Le concept de développement durable semble constituer une alternative, à l’antipode du schéma de pensée néolibéral, une forme qui appréhende et organise des aspects essentiels de la vie sociale à l’aide d’une logique nouvelle, une réponse élaborée par et pour les majorités du peuple, une réaffirmation des piliers que sont un travail digne, le partage des richesses, la démocratie participative, l’égalité entre les hommes et les femmes, l’intégration régionale, en insistant sur leur articulation dans les négociations internationales et en renforçant des positions communes sur des thèmes d’intérêt général, l’échange de bonnes pratiques entre les gouvernements, la protection sociale, et en intégrant toutes les personnes, les générations et l’environnement, et par conséquent la dimension économique, sociale, écologique et politique. 
Au vu des défis considérables qui sont posés, il est temps d’agir et de formuler des possibilités concrètes de changement. Il existe de nombreuses voix critiques dans les sociétés, mais aussi un potentiel solidaire et émancipateur. 

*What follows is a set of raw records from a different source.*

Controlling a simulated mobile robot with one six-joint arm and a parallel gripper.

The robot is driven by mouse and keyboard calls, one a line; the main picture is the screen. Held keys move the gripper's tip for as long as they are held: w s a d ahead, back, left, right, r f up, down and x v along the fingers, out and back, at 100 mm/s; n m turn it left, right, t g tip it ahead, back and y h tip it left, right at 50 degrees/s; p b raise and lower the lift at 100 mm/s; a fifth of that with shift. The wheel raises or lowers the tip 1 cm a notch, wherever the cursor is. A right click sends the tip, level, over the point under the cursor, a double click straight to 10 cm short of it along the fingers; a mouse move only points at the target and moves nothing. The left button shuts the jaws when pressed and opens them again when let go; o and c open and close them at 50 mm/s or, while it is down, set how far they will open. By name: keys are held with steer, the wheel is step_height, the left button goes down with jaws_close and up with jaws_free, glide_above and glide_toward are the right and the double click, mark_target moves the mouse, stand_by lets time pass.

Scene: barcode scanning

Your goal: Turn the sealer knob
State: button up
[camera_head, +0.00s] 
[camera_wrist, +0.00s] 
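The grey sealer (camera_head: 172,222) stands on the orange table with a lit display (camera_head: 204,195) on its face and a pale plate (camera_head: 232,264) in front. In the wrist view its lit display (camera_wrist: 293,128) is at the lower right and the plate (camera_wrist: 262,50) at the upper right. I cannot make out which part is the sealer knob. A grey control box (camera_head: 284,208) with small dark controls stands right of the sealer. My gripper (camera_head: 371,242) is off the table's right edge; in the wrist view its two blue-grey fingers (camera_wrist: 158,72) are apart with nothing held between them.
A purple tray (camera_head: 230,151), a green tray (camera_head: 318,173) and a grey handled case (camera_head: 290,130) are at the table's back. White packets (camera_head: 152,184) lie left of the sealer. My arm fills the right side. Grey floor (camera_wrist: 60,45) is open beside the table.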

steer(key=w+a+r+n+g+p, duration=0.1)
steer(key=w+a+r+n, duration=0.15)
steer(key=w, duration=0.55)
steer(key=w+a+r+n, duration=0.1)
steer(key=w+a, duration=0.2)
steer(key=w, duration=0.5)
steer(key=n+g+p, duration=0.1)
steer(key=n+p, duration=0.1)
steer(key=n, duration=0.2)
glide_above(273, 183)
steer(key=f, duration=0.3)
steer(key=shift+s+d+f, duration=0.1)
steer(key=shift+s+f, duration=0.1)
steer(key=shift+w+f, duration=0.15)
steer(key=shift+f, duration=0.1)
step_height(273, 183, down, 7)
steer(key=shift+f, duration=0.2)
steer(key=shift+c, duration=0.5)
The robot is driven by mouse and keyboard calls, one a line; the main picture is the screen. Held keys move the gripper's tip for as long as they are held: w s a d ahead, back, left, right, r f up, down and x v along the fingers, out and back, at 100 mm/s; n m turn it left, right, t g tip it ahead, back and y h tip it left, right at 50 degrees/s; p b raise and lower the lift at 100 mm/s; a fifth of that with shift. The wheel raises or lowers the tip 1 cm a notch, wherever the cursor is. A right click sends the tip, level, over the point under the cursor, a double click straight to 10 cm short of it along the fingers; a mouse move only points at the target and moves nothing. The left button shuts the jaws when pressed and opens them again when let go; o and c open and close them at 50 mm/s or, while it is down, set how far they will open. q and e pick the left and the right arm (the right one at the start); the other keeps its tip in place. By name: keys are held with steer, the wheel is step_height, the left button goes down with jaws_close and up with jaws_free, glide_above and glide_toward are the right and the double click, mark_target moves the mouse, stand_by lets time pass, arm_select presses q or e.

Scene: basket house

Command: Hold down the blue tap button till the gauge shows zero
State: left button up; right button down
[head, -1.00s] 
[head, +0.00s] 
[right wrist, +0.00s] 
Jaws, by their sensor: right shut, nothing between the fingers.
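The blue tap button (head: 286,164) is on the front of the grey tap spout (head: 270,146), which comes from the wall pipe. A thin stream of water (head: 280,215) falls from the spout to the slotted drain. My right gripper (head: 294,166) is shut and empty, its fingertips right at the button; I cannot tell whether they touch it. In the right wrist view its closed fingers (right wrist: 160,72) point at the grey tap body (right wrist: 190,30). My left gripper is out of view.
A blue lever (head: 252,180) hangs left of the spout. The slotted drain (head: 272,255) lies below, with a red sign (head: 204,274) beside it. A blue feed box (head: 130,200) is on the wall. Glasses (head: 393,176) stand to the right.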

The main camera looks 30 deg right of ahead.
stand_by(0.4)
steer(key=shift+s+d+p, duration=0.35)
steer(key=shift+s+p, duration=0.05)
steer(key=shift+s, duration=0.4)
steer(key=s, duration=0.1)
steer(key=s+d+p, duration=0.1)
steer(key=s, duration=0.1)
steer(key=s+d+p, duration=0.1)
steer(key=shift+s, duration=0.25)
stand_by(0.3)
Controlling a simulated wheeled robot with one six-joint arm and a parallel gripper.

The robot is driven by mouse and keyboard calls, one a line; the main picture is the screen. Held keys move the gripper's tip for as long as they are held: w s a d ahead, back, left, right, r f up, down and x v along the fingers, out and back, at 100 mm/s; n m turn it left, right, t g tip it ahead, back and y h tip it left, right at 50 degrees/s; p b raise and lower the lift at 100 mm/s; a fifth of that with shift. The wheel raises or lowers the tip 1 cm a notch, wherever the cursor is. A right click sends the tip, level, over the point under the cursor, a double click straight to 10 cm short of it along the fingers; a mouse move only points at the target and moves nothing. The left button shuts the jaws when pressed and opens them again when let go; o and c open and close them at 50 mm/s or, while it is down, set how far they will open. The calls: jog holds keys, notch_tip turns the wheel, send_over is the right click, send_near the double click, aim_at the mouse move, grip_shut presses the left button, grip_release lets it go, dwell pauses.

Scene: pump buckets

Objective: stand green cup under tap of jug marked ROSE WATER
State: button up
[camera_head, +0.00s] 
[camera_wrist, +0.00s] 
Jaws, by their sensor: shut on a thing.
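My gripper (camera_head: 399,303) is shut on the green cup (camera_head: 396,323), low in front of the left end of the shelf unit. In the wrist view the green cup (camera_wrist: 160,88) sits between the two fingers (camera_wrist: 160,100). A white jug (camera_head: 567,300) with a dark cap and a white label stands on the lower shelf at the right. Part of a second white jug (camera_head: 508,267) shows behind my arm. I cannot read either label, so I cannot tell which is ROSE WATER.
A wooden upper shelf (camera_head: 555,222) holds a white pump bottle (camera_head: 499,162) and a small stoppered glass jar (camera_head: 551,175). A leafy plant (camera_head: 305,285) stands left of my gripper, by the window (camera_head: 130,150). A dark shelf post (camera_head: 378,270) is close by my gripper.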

C’est pourquoi il est plus important que jamais que les partis, les syndicats et les organisations de la société civile se saisissent de cet élan et soutiennent les débats et le développement d’alternatives. Il existe un besoin de solutions concrètes pour aborder les problèmes actuels, mais aussi de solutions qui vont plus loin et créent les bases de sociétés socialement plus justes.